Anonyme Mitspielende

Das Programm nennt keine Mitwirkenden. Die mutigen Zuschauer, die sich eloquent und in geschliffenem Englisch, ohne Zögern in einen Diskurs begeben und dem ratlos schüchternen Le Roy aushelfen, könnten pfiffiges Fachpublikum oder eingeschleuste Co-Performer sein. Anonym sind auch die drei Figuren, die zu Beginn des zweiten Teils, der vermeintlichen Ausgrabung des früheren Stückes, im Dunkel der Bühne schemenhaft erkennbar werden. Sie sind vermummt, wie bandagiert, gesichtslos wie eine Gliederpuppe. Zwei der drei Puppen, die offiziell "Mannequins" heißen, sind miteinander verquirlt, liegen eng aneinander geschmiegt; in der gemeinsamen Bewegung reibt sich geräuschvoll der Stoff ihrer Ganzkörperkostüme aneinander. Sie rollen und wälzen sich, den Kopf zwischen den Beinen des anderen. Ihre Körper sind wie aus Gummi, sie bewegen sich wie Reptilien.

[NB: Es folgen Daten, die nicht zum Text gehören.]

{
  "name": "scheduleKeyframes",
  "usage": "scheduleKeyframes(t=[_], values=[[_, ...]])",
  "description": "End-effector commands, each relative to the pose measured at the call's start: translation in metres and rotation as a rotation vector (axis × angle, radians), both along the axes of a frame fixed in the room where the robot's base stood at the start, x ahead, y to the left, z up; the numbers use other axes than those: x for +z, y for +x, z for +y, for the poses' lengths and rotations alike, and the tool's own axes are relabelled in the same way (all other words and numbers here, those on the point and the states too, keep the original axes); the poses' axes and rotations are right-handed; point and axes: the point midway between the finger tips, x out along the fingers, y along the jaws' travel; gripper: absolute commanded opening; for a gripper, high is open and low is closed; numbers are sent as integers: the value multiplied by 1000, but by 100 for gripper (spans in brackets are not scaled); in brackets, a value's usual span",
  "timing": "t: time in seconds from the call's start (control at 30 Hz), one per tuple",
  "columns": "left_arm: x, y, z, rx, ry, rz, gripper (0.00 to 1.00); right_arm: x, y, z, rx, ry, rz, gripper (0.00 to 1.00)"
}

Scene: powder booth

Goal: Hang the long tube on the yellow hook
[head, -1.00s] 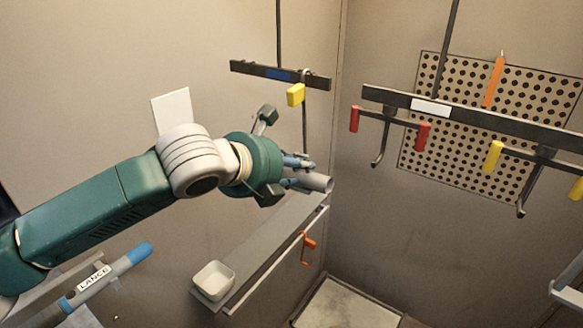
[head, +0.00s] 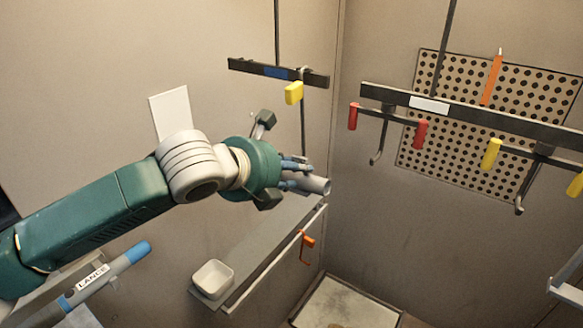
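My left gripper (head: 298,174), on the arm coming in from the left, has its fingers closed around a grey tube (head: 316,185). The tube's round open end sticks out to the right; the rest of it is hidden behind the gripper and wrist, so its length cannot be told. A hanging rail on the right carries a dark hook with yellow end pieces (head: 491,154), to the right of and apart from the tube. My right gripper is not in view.
The right rail (head: 470,122) also carries a hook with red end pieces (head: 420,135). A blue-grey lance (head: 105,277) lies lower left. Open space separates the tube and right rail.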

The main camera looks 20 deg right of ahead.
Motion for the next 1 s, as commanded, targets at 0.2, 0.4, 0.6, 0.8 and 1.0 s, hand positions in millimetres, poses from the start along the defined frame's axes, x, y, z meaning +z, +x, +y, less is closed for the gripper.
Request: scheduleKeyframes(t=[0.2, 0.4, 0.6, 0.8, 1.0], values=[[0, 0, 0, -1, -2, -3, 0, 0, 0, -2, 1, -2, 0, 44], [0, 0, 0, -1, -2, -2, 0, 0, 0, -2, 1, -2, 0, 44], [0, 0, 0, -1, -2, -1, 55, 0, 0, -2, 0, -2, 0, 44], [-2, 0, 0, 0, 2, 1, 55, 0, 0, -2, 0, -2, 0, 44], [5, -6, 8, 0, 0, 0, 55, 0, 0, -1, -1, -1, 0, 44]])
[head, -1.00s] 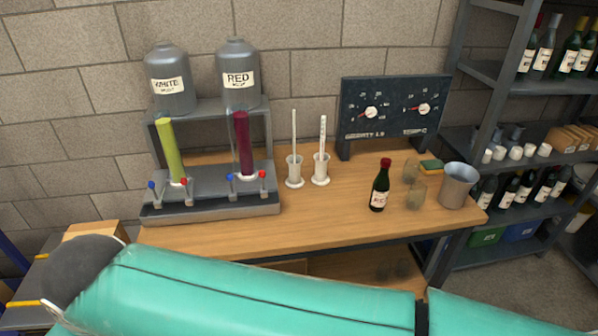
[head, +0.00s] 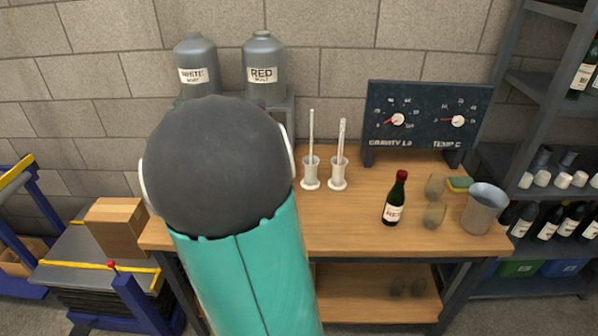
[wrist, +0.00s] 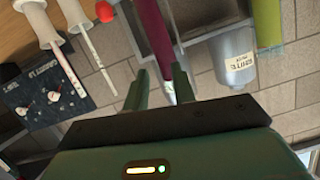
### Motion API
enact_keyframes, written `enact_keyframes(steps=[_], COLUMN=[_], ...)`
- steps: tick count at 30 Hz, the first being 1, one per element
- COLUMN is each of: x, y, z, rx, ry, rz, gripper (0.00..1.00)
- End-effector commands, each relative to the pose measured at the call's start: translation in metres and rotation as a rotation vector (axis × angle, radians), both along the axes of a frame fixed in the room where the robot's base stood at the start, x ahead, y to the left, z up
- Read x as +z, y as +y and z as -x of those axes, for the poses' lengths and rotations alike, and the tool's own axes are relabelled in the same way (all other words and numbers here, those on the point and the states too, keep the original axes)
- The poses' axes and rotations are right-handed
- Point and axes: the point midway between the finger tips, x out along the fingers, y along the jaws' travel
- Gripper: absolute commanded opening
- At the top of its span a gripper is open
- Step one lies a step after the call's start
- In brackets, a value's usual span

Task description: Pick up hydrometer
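Two slim upright rods stand in white footed holders on the bench in the head view: a pale left rod (head: 311,128) and a right rod (head: 341,142) with reddish marks. I cannot tell which is the hydrometer. In the upside-down wrist view, both rods show at upper left, the right-hand one (wrist: 98,63) being nearer my gripper. My gripper (wrist: 159,78) is open and apart from both rods. The red-wine column (wrist: 155,40) shows between and beyond its fingers. In the head view my own arm hides the gripper.
A gauge board (head: 426,118) stands behind the rods to the right. The red must tank (head: 264,68) stands at back left. The bench front-centre is clear.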

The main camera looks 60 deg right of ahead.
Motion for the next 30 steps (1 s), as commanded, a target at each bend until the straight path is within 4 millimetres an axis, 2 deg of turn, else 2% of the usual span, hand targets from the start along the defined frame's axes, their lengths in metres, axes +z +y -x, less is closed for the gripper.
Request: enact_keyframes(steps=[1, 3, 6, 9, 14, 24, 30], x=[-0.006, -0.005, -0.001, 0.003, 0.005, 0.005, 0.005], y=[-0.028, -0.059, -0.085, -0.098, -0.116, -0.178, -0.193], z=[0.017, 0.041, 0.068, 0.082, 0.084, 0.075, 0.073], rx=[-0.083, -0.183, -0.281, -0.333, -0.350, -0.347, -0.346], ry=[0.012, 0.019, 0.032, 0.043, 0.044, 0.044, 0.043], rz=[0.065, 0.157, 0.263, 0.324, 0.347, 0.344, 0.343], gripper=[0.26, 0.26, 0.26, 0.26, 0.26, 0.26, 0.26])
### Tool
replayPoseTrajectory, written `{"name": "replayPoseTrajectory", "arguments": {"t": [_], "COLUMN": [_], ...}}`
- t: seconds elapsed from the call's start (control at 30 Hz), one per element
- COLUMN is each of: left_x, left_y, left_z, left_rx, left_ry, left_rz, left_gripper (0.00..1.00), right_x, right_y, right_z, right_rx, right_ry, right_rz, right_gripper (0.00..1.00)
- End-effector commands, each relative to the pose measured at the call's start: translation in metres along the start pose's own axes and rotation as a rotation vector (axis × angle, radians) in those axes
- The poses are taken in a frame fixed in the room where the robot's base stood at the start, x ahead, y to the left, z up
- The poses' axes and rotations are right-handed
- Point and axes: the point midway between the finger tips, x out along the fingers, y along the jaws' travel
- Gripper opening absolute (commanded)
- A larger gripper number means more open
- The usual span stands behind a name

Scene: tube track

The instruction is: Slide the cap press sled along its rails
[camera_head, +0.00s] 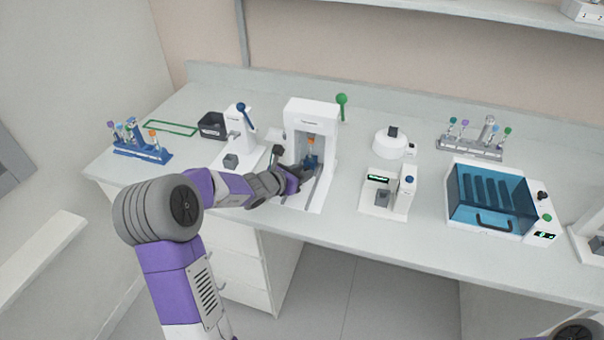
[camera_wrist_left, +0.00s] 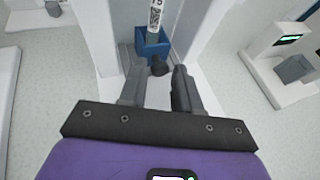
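The white cap press (camera_head: 311,108) stands on the bench as an arch over a base with rails (camera_head: 321,190). Its blue sled (camera_head: 311,162) is inside the arch and holds an upright tube with an orange cap. In the left wrist view the blue sled (camera_wrist_left: 148,46) carries the labelled tube (camera_wrist_left: 155,14), and a dark knob (camera_wrist_left: 159,68) sticks out of its front. My left gripper (camera_head: 305,172) is low in front of the sled. Its fingers (camera_wrist_left: 159,80) are apart, with the knob at the gap between their tips; contact is not clear. My right gripper is out of view.
Left of the press stand a white device with a blue-knobbed lever (camera_head: 243,118) and a blue tube rack (camera_head: 142,148). On the right are a small white reader (camera_head: 384,190), a round white device (camera_head: 390,143), a grey tube rack (camera_head: 472,146) and a blue-lidded box (camera_head: 492,200).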

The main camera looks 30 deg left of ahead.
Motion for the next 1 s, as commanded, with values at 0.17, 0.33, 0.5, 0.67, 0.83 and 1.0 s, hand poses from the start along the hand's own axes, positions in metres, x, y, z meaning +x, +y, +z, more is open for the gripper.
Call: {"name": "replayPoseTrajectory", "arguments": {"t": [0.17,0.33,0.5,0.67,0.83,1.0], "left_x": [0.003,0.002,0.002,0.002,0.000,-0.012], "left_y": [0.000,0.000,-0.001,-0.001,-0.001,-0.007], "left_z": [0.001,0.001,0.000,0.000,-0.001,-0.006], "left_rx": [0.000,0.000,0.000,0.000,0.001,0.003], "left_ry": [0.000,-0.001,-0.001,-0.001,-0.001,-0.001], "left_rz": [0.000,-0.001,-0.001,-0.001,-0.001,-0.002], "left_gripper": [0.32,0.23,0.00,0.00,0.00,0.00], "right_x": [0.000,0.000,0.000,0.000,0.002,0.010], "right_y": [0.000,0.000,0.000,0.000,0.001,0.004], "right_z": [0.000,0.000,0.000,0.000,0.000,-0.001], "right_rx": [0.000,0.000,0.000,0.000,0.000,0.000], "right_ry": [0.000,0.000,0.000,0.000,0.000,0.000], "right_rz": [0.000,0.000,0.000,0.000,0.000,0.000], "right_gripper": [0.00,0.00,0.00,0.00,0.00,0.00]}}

Schließlich richten sie sich gemeinsam auf. Die eine der beiden Puppen setzt sich in einigen Meter Entfernung hin und beginnt dann, quer über die Bühne zu robben. Dort liegt eine dritte Figur, die zu Beginn dieses zweiten Teils von oben zu Boden stürzt und an Seilen hängt. Zu einer sinfonischen Musik von Béla Bartók beginnt sie einen spektakulären Gliedertanz. Sie wippt im Widerstand der Seile und steigt in ihnen auf, bis sie meterhoch über dem Boden schwebt, hin und her, nach oben und unten alle möglichen Bewegungen probiert. Nur zwei der Puppen sind tatsächlich Performer, die dritte wird leblos von der Bühne getragen.

Das Spiel der Gliedmaßen

Im dritten Teil von "Untitled (2014)" legt sich Le Roy in eine Art stabile Seitenlage auf den Boden. Nach einem Zucken der rechten Hand, die sich reflexartig aus dem Handgelenk heraus öffnet, kommen wie in einer anatomischen Vorlesung alle einzelnen Körperteile und Gliedmaßen zu ihren möglichen Bewegungen, die zunehmend komplexer und koordinierter werden. Als er ins Stehen kommt, begleitet er seinen Tanz durch ein fortwährendes Schreien.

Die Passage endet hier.